* start *

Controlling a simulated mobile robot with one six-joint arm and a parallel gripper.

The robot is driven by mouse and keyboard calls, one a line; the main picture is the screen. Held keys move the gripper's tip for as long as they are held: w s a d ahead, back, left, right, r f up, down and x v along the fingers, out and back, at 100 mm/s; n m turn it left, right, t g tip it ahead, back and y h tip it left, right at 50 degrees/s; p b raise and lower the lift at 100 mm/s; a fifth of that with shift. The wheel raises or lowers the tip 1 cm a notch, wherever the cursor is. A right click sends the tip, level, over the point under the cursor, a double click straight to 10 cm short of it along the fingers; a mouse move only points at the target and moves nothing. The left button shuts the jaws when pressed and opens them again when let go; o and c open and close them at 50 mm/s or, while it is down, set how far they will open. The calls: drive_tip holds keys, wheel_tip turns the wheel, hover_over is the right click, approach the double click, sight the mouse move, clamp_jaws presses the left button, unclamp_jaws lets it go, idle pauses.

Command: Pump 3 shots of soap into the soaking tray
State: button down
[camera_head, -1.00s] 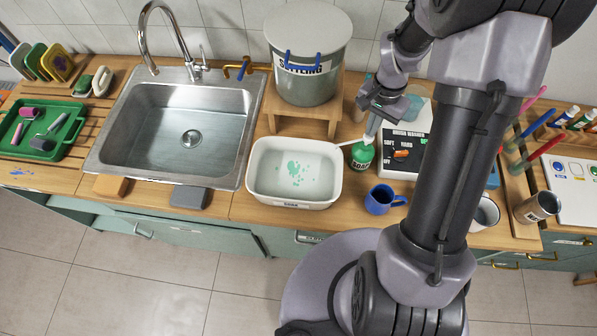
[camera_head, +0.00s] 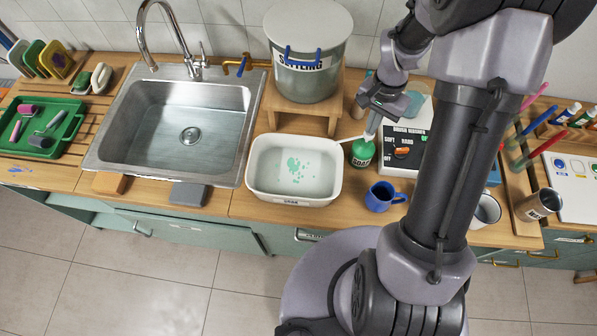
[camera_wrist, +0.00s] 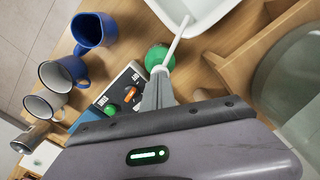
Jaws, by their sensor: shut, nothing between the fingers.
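The green soap bottle (camera_head: 363,152) stands upright on the counter, right of the soaking tray. Its white spout (camera_wrist: 178,40) points over the tray's edge in the wrist view. The white soaking tray (camera_head: 258,185) holds green soap splotches (camera_head: 294,167) on its floor. My gripper (camera_head: 372,130) is shut and empty, its fingertips pointing down at the top of the bottle. In the wrist view the fingers (camera_wrist: 158,80) cover the pump head, so I cannot tell whether they touch it. The bottle's green body also shows there (camera_wrist: 158,57).
A blue mug (camera_head: 380,199) stands in front of the bottle. A brush washer box (camera_head: 398,160) is close on its right. The settling bucket (camera_head: 306,75) sits on a wooden stand (camera_head: 302,123) behind the tray. The sink (camera_head: 180,120) is at left.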

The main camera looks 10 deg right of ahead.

* end *

Repeat only the lines from the one with "State: button down" down to the one with "[camera_wrist, +0.00s]", word for word and both included, and leave the pictures out.

State: button down
[camera_head, -1.00s] 
[camera_head, +0.00s] 
[camera_wrist, +0.00s] 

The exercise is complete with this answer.